------ INPUT DATA ------

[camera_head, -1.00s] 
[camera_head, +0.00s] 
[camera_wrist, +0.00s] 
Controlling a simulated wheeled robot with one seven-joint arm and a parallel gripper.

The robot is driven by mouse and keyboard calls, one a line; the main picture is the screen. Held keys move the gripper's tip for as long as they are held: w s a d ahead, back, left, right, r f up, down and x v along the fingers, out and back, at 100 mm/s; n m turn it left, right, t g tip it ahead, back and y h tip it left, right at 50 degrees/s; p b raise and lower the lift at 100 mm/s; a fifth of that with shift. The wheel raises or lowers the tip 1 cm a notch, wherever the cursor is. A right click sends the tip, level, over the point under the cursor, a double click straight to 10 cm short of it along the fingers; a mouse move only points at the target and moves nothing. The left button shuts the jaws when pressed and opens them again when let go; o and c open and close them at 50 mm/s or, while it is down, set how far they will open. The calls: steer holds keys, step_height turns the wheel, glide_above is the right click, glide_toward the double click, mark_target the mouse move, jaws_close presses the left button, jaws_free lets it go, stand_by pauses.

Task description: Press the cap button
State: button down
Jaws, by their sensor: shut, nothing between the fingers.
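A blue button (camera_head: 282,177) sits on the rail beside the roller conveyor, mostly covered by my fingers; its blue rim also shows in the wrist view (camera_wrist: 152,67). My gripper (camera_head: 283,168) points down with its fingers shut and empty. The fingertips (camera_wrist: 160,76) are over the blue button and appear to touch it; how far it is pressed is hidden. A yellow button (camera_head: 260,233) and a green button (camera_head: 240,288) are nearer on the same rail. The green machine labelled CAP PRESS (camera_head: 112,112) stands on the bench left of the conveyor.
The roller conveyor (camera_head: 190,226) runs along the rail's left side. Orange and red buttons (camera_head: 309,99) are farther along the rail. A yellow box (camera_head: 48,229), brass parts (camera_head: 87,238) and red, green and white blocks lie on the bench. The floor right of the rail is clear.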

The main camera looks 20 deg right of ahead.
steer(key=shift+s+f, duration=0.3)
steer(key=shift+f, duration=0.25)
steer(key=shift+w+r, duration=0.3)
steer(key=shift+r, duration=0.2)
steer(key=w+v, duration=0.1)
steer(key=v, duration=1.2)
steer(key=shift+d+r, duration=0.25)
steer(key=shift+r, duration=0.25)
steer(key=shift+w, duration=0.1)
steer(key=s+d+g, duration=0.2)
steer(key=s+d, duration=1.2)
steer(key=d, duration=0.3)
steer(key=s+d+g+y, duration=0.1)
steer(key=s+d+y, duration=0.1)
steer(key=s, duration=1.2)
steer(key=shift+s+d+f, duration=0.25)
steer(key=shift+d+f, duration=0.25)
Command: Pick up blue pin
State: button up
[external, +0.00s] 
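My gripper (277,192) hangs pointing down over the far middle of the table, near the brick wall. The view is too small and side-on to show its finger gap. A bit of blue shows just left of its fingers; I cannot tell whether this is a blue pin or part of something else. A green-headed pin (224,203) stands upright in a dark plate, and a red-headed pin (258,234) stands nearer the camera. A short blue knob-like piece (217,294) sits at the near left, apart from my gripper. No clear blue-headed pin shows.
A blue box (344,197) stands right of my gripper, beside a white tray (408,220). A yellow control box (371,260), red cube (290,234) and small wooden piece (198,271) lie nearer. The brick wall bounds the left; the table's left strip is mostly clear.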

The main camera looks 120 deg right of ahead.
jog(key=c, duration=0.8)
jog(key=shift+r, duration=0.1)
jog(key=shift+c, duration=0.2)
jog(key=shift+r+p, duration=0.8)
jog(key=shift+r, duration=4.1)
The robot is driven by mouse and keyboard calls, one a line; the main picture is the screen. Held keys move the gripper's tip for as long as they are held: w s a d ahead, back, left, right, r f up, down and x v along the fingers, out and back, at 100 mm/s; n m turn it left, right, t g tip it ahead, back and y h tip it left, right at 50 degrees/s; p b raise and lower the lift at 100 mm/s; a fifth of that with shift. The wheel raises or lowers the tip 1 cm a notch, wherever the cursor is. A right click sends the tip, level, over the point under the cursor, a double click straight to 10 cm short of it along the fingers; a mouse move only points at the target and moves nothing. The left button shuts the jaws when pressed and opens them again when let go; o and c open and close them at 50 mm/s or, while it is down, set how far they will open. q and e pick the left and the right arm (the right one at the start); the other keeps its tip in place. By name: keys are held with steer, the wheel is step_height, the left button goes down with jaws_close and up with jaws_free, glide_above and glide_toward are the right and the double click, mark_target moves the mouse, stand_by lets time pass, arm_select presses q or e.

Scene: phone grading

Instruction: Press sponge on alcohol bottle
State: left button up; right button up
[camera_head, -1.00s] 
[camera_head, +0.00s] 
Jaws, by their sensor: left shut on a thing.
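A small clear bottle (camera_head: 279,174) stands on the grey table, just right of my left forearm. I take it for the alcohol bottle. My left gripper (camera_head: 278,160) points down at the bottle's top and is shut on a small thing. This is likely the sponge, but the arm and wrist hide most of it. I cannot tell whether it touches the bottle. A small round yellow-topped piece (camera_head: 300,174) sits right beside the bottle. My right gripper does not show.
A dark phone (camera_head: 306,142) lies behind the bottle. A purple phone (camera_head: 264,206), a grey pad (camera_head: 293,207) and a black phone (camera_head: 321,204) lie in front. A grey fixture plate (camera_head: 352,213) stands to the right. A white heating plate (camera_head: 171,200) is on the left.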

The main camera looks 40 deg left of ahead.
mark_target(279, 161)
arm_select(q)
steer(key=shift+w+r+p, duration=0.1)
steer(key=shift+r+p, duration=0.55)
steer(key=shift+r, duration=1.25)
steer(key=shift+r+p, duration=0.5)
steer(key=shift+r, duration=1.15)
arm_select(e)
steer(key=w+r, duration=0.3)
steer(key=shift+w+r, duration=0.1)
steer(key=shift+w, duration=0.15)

------

▸ **THE PROBLEM**
Go through the records above and set each one down exactly, please.

▸ **WRITTEN ANSWER**
[camera_head, -1.00s] 
[camera_head, +0.00s] 
[camera_wrist, +0.00s] 
Controlling a simulated wheeled robot with one seven-joint arm and a parallel gripper.

The robot is driven by mouse and keyboard calls, one a line; the main picture is the screen. Held keys move the gripper's tip for as long as they are held: w s a d ahead, back, left, right, r f up, down and x v along the fingers, out and back, at 100 mm/s; n m turn it left, right, t g tip it ahead, back and y h tip it left, right at 50 degrees/s; p b raise and lower the lift at 100 mm/s; a fifth of that with shift. The wheel raises or lowers the tip 1 cm a notch, wherever the cursor is. A right click sends the tip, level, over the point under the cursor, a double click straight to 10 cm short of it along the fingers; a mouse move only points at the target and moves nothing. The left button shuts the jaws when pressed and opens them again when let go; o and c open and close them at 50 mm/s or, while it is down, set how far they will open. The calls: steer holds keys, step_height turns the wheel, glide_above is the right click, glide_toward the double click, mark_target the mouse move, jaws_close presses the left button, jaws_free lets it go, stand_by pauses.

Task description: Press the cap button
State: button down
Jaws, by their sensor: shut, nothing between the fingers.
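A blue button (camera_head: 282,177) sits on the rail beside the roller conveyor, mostly covered by my fingers; its blue rim also shows in the wrist view (camera_wrist: 152,67). My gripper (camera_head: 283,168) points down with its fingers shut and empty. The fingertips (camera_wrist: 160,76) are over the blue button and appear to touch it; how far it is pressed is hidden. A yellow button (camera_head: 260,233) and a green button (camera_head: 240,288) are nearer on the same rail. The green machine labelled CAP PRESS (camera_head: 112,112) stands on the bench left of the conveyor.
The roller conveyor (camera_head: 190,226) runs along the rail's left side. Orange and red buttons (camera_head: 309,99) are farther along the rail. A yellow box (camera_head: 48,229), brass parts (camera_head: 87,238) and red, green and white blocks lie on the bench. The floor right of the rail is clear.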

The main camera looks 20 deg right of ahead.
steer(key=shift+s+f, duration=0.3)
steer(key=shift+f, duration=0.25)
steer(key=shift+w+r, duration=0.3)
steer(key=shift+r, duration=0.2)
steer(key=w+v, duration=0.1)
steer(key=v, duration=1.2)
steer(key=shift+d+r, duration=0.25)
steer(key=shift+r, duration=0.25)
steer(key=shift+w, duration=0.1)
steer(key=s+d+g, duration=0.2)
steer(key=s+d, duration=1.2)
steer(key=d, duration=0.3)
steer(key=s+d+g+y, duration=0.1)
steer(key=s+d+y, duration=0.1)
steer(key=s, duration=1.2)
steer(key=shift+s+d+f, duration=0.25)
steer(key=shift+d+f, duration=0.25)
Command: Pick up blue pin
State: button up
[external, +0.00s] 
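My gripper (277,192) hangs pointing down over the far middle of the table, near the brick wall. The view is too small and side-on to show its finger gap. A bit of blue shows just left of its fingers; I cannot tell whether this is a blue pin or part of something else. A green-headed pin (224,203) stands upright in a dark plate, and a red-headed pin (258,234) stands nearer the camera. A short blue knob-like piece (217,294) sits at the near left, apart from my gripper. No clear blue-headed pin shows.
A blue box (344,197) stands right of my gripper, beside a white tray (408,220). A yellow control box (371,260), red cube (290,234) and small wooden piece (198,271) lie nearer. The brick wall bounds the left; the table's left strip is mostly clear.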

The main camera looks 120 deg right of ahead.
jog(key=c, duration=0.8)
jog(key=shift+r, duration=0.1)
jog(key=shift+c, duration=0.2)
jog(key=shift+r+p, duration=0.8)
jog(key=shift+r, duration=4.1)
The robot is driven by mouse and keyboard calls, one a line; the main picture is the screen. Held keys move the gripper's tip for as long as they are held: w s a d ahead, back, left, right, r f up, down and x v along the fingers, out and back, at 100 mm/s; n m turn it left, right, t g tip it ahead, back and y h tip it left, right at 50 degrees/s; p b raise and lower the lift at 100 mm/s; a fifth of that with shift. The wheel raises or lowers the tip 1 cm a notch, wherever the cursor is. A right click sends the tip, level, over the point under the cursor, a double click straight to 10 cm short of it along the fingers; a mouse move only points at the target and moves nothing. The left button shuts the jaws when pressed and opens them again when let go; o and c open and close them at 50 mm/s or, while it is down, set how far they will open. q and e pick the left and the right arm (the right one at the start); the other keeps its tip in place. By name: keys are held with steer, the wheel is step_height, the left button goes down with jaws_close and up with jaws_free, glide_above and glide_toward are the right and the double click, mark_target moves the mouse, stand_by lets time pass, arm_select presses q or e.

Scene: phone grading

Instruction: Press sponge on alcohol bottle
State: left button up; right button up
[camera_head, -1.00s] 
[camera_head, +0.00s] 
Jaws, by their sensor: left shut on a thing.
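A small clear bottle (camera_head: 279,174) stands on the grey table, just right of my left forearm. I take it for the alcohol bottle. My left gripper (camera_head: 278,160) points down at the bottle's top and is shut on a small thing. This is likely the sponge, but the arm and wrist hide most of it. I cannot tell whether it touches the bottle. A small round yellow-topped piece (camera_head: 300,174) sits right beside the bottle. My right gripper does not show.
A dark phone (camera_head: 306,142) lies behind the bottle. A purple phone (camera_head: 264,206), a grey pad (camera_head: 293,207) and a black phone (camera_head: 321,204) lie in front. A grey fixture plate (camera_head: 352,213) stands to the right. A white heating plate (camera_head: 171,200) is on the left.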

The main camera looks 40 deg left of ahead.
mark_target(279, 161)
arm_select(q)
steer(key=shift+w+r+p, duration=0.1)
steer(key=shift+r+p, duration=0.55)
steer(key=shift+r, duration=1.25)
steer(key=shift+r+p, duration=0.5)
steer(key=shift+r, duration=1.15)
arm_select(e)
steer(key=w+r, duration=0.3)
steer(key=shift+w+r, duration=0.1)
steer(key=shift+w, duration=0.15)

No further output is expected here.